↓↓↓
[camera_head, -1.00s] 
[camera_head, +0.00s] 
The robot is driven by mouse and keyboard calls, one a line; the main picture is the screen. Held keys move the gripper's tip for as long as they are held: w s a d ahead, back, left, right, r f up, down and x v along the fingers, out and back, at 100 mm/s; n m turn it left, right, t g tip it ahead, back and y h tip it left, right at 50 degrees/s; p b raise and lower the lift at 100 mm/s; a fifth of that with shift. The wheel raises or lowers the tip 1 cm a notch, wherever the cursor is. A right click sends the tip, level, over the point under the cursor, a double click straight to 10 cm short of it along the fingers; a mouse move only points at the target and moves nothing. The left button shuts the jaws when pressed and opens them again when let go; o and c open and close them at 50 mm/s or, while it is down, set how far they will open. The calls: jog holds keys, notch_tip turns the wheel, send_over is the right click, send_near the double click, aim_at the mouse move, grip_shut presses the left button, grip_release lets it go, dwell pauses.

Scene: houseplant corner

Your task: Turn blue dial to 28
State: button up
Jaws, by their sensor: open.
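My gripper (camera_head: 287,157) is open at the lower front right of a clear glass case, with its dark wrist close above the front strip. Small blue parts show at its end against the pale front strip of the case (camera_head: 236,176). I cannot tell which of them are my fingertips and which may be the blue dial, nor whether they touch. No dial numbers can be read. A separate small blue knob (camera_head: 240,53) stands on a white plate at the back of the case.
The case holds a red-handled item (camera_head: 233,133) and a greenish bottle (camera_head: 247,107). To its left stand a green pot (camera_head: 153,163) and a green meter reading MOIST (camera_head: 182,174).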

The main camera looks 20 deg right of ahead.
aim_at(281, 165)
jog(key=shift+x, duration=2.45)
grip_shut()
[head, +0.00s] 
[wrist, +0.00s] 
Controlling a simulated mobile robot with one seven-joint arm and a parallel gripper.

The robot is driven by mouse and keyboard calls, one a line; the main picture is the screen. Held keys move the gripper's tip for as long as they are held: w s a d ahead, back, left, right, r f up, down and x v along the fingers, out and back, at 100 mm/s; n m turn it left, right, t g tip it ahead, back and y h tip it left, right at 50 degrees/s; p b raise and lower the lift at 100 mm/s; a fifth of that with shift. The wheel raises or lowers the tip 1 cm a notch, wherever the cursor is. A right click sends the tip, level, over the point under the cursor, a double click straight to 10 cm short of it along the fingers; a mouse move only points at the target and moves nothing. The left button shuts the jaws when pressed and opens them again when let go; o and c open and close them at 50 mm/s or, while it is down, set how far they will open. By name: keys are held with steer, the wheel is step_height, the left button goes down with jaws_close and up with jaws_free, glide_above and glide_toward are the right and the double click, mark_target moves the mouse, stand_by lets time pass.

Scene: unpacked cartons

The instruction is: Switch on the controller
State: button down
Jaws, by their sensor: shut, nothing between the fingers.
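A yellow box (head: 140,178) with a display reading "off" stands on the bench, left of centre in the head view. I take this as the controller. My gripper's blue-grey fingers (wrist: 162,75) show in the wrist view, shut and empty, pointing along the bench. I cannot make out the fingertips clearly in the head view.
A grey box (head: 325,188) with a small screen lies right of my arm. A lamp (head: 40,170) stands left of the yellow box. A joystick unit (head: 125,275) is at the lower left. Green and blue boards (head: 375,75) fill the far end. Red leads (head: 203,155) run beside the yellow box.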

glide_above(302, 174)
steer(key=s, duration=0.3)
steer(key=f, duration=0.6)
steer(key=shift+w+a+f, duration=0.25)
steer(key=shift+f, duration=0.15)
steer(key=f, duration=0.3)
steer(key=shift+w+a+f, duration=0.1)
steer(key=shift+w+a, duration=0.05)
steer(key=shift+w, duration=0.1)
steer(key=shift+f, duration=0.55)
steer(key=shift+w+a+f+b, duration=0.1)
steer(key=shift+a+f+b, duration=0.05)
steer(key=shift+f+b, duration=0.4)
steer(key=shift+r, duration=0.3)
↑↑↑
#### PROMPT:
Which lines contain the word "Scene"? Copy each one.

#### REPLY:
Scene: houseplant corner
Scene: unpacked cartons

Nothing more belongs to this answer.